[Robot episode data]
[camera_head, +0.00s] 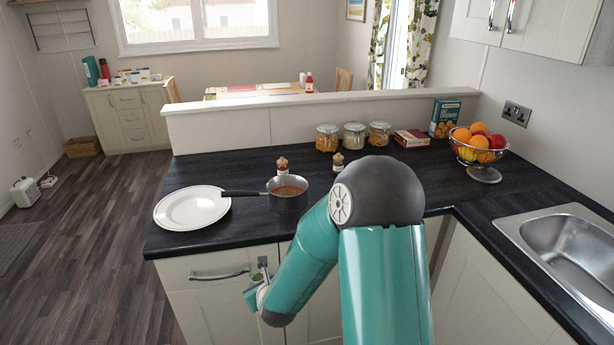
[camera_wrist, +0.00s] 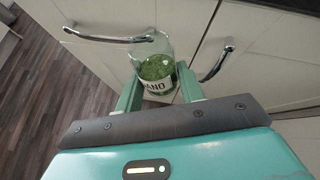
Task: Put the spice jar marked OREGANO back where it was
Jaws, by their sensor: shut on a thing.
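My gripper (camera_wrist: 157,75) is shut on a clear glass jar (camera_wrist: 156,68) with green dried leaves inside. Its white label shows the letters "ANO"; the rest of the label is hidden. In the wrist view the jar is between the two teal fingers, in front of cream cupboard doors. In the head view my arm reaches down past the counter's front edge, and the gripper (camera_head: 257,287) is low beside the cupboard front, mostly too small to make out. Two small jars with brownish lids stand on the counter, one behind the pot (camera_head: 282,165) and one to its right (camera_head: 338,161).
A saucepan (camera_head: 288,203) of red food stands on the dark counter (camera_head: 245,232), its handle over a white plate (camera_head: 191,208). Several larger jars (camera_head: 354,136), boxes (camera_head: 445,117) and a fruit bowl (camera_head: 478,146) stand farther back. Cupboard handles (camera_wrist: 105,38) stick out near the jar.

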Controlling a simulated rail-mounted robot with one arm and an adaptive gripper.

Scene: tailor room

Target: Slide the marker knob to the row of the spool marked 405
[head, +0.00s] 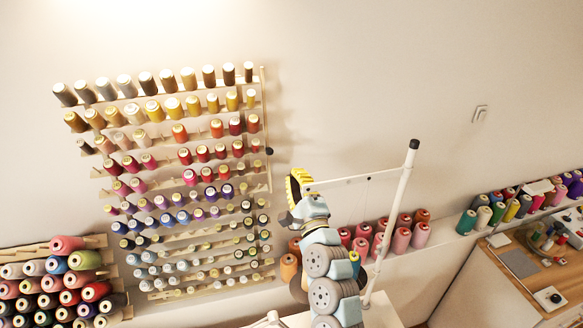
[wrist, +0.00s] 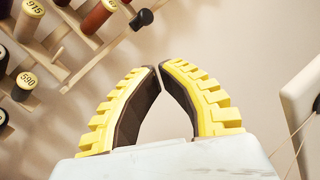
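The marker knob (head: 269,150) is a small black knob at the right edge of the spool rack (head: 265,105). It also shows at the top of the wrist view (wrist: 141,18), beyond my fingertips and a little to their left. My gripper (head: 290,187), with yellow ribbed fingers, is below and right of the knob in the head view, apart from it. In the wrist view its fingertips (wrist: 158,68) almost meet, with nothing between them. Spools marked 915 (wrist: 96,15) and 590 (wrist: 24,86) are legible there. I cannot make out a spool marked 405.
A white post with a crossbar (head: 398,190) stands right of my arm. Cones (head: 380,238) stand on a ledge behind it. Stacked spools (head: 60,285) are at the lower left and a work table (head: 530,270) at the right.

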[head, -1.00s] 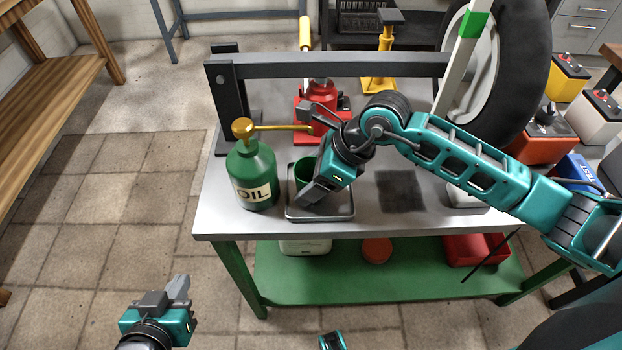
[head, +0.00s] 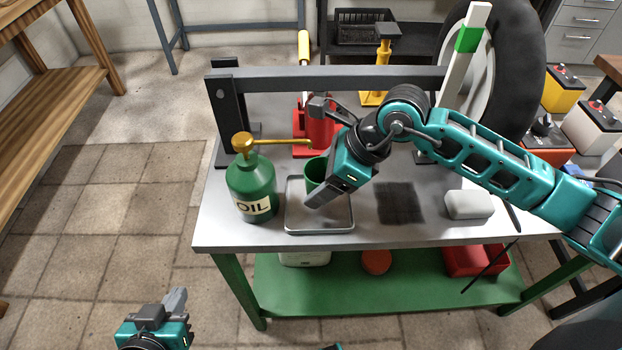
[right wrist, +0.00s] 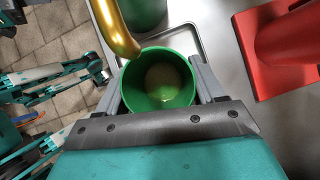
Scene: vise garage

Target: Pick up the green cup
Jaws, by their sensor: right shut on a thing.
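The green cup (head: 314,172) is at the metal tray (head: 322,226) on the workbench, partly hidden in the head view by my right gripper (head: 314,186). In the right wrist view the cup (right wrist: 158,82) is seen from above, its inside empty apart from a pale patch at the bottom. The fingers of my right gripper (right wrist: 158,85) lie on both sides of the cup and are shut on it. Whether its base touches the tray is hard to tell. My left gripper (head: 176,298) is low at the bottom left, away from the bench; its jaw gap is not clear.
A green oil can (head: 252,188) with a brass spout stands just left of the tray, its spout reaching over near the cup. A red jack (head: 318,128) stands behind. A dark metal frame bar (head: 330,78) crosses above. A grey block (head: 468,205) lies at right.

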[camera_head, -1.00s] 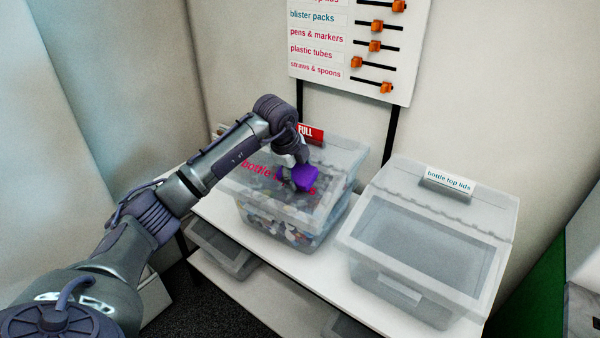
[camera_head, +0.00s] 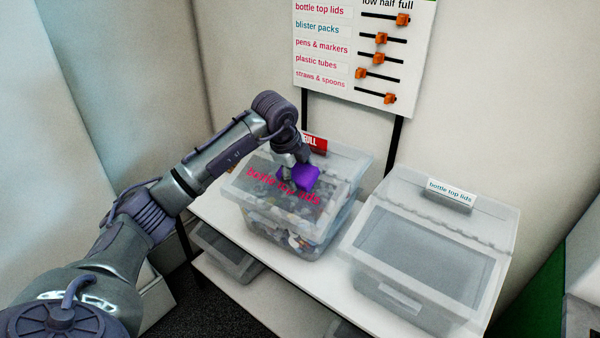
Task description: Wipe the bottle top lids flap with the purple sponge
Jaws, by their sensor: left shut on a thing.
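The purple sponge (camera_head: 307,177) is held in my left gripper (camera_head: 296,174), which is shut on it. The sponge is over the flap (camera_head: 262,189) of the full bin, at its upper right part. I cannot tell whether it touches the flap. The flap is clear, with pink lettering "bottle top lids" (camera_head: 283,187) across it; part of the lettering is near the sponge. The bin (camera_head: 290,228) below holds many small mixed pieces. My right gripper is not in view.
A red "FULL" sign (camera_head: 314,141) stands behind the bin. An empty clear bin (camera_head: 420,255) labelled "bottle top lids" (camera_head: 451,191) stands to the right on the white table (camera_head: 335,290). A board with orange sliders (camera_head: 381,38) hangs above. Clear bins (camera_head: 228,252) sit on a lower shelf.

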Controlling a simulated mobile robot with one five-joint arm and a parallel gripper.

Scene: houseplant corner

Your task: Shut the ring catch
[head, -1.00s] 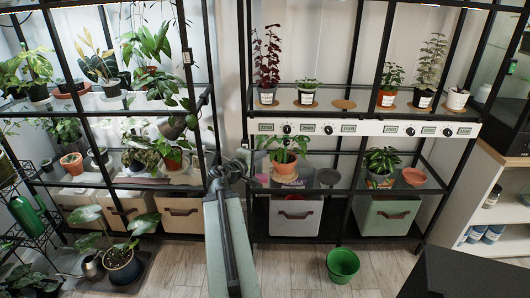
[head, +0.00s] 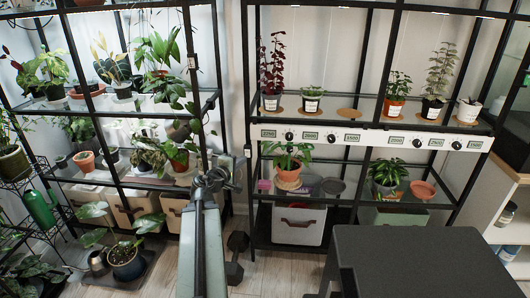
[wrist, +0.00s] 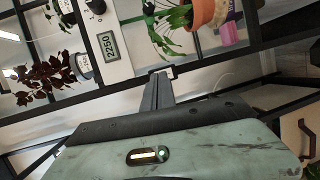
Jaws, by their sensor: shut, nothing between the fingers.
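My gripper (head: 214,180) is at the end of my raised arm, in the gap between the left shelf rack and the right shelf rack in the head view. Its fingers are shut and empty. In the wrist view the narrow fingers (wrist: 159,88) point up toward a black frame bar. A small pale piece (wrist: 168,72) shows by the fingertips; I cannot tell whether it is part of a catch or whether they touch it. I cannot clearly make out a ring catch in either view. A small pale fitting (head: 191,62) sits high on the left rack's post.
The left rack (head: 100,108) and right rack (head: 400,140) hold several potted plants. A control strip (head: 370,138) with displays and knobs crosses the right rack. A dark table (head: 430,262) fills the front right. A dumbbell (head: 236,258) lies on the floor beside my arm.

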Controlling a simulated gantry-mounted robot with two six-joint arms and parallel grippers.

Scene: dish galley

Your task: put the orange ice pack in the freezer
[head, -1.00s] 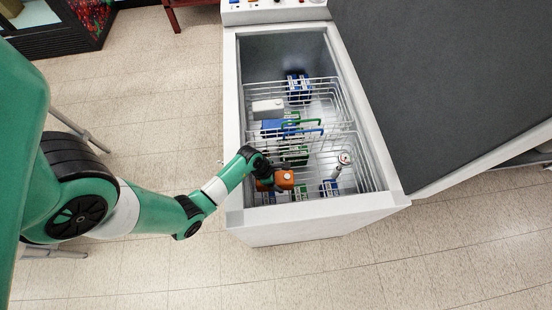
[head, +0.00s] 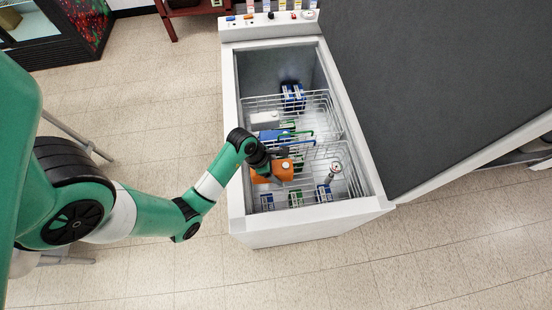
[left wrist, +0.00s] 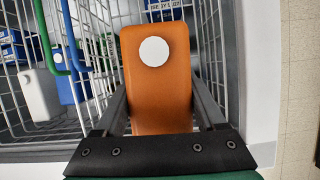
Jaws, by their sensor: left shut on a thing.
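The orange ice pack (head: 278,169) is a flat orange block with a white round cap. It also fills the middle of the left wrist view (left wrist: 158,95). My left gripper (head: 270,166) is shut on it and holds it over the front part of the open chest freezer (head: 236,190), beside the wire baskets. In the left wrist view its two fingers (left wrist: 160,112) lie along both sides of the pack. Whether the pack touches anything below cannot be told. My right gripper is not in view.
Wire baskets (head: 330,150) with blue, white and green items fill much of the freezer. A round-dial thermometer (head: 335,168) stands at the right front. Several small boxes (head: 296,199) lie at the front bottom. The grey lid (head: 430,80) is open at the right.

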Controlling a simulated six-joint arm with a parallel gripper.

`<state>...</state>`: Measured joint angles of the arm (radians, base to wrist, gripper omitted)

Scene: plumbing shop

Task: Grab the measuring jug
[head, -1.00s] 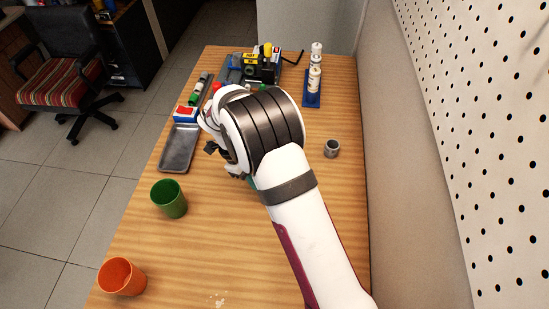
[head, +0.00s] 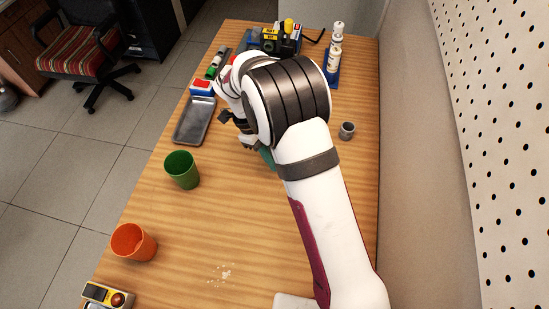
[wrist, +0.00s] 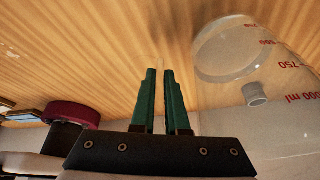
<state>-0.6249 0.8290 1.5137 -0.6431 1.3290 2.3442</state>
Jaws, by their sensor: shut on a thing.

▶ WHAT TO DO: Say how many lines of the data include the word "state". Respond with the number alone.

▶ RESULT BELOW: 2